Method 10: Lots of Indexes “If adding one index is good…”

Let’s index EVERYTHING! • What can go wrong? • After all, if it never uses an index, what’s the overhead?

• (pause)

• Oh. That’s the overhead, hm?

Good Indexes. • High selectivity on common queries. • Required to enforce constraints.

Bad Indexes. • Pretty much everything else. • Bad selectivity. • Rarely used. • Expensive to maintain compared to the query acceleration.

• FTS particularly vulnerable to this.

Stupid Indexing Tricks • Multi-level indexes. • Ordering is very important. • Expensive functional indexes. • Small variations that defeat index usage. • Redundant indexes. • PKs, text_pattern_ops

Bonus Method: Date/Time Functions! Even a broken timezone is right twice a year.

Pop Quiz! • What’s interesting about this calculation? • SELECT

'2011-03-13 02:00'::TIMESTAMPTZ + '1 hour'::INTERVAL;

2 + 1 = 4! ?column? -----------------------2011-03-13 04:00:00-07 (1 row)

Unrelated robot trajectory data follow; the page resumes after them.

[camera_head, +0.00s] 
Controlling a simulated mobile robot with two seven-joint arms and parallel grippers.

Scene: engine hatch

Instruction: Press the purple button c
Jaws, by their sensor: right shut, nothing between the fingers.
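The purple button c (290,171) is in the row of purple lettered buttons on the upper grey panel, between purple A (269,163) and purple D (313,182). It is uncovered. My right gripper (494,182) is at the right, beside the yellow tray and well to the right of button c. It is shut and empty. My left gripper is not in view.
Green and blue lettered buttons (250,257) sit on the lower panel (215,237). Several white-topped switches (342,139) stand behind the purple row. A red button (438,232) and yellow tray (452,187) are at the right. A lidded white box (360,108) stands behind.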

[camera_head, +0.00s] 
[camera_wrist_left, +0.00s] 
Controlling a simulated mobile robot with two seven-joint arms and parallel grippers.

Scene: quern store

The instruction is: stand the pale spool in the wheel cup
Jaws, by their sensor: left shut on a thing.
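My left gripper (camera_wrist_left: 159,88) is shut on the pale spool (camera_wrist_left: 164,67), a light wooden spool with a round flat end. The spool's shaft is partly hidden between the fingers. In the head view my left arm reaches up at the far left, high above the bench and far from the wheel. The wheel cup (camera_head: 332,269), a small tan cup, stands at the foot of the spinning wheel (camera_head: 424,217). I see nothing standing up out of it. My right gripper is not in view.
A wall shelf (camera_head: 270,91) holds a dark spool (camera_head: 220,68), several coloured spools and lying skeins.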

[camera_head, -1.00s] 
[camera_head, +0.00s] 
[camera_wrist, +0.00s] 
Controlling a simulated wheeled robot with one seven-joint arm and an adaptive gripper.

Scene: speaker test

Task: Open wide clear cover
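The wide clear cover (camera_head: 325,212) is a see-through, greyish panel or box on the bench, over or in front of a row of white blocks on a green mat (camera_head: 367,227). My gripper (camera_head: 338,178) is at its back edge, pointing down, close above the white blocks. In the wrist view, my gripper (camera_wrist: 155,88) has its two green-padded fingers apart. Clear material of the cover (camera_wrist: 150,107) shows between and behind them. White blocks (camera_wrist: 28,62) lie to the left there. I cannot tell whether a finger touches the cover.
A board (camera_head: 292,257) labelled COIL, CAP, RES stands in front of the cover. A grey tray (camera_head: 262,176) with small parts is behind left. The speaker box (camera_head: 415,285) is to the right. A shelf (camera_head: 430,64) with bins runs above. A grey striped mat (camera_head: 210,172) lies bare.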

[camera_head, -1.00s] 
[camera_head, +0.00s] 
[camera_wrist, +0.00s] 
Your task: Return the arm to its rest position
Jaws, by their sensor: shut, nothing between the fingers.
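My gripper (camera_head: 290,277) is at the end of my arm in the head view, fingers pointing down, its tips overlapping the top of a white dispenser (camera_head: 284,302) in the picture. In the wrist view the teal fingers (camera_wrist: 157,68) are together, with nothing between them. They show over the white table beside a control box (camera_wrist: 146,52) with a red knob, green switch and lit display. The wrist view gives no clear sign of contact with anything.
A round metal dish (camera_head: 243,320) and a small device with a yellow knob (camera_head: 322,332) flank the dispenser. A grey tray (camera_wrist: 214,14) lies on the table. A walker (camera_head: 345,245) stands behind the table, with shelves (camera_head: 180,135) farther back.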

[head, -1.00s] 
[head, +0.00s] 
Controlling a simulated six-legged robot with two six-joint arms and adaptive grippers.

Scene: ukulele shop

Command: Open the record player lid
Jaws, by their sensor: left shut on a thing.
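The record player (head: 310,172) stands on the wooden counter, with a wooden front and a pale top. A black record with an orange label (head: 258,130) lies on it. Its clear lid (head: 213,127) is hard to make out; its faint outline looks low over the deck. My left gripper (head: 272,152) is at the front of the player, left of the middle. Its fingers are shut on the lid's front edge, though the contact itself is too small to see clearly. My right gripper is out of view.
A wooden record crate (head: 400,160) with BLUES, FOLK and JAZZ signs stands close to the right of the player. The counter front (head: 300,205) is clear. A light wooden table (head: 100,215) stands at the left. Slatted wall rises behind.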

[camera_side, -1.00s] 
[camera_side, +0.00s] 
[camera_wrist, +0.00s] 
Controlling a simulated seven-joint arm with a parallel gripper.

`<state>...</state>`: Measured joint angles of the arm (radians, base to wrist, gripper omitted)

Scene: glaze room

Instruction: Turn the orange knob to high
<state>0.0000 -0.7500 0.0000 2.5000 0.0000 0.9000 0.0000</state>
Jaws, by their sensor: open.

This is absolutely correct. • PostgreSQL is correctly handling the time offset change.

• There is an unfortunate side-effect, though. • Calculations on TIMESTAMPTZs are VOLATILE.

This can be… surprising. • Defeats queries on indexes. • Defeats partition constraints. • Hey, you could be doing a query at the

exact moment a timezone shift happens!

• No, really, it could happen.

So, what do to? • Precalculate TIMESTAMPTZs before doing queries on them.

• Understand what this means in terms of your query ranges.

• … and be glad that PG isn’t Oracle.

Questions? Sorry, I don’t actually know anything about dualist heresies in the Byzantine Empire. I’m sure they rocked.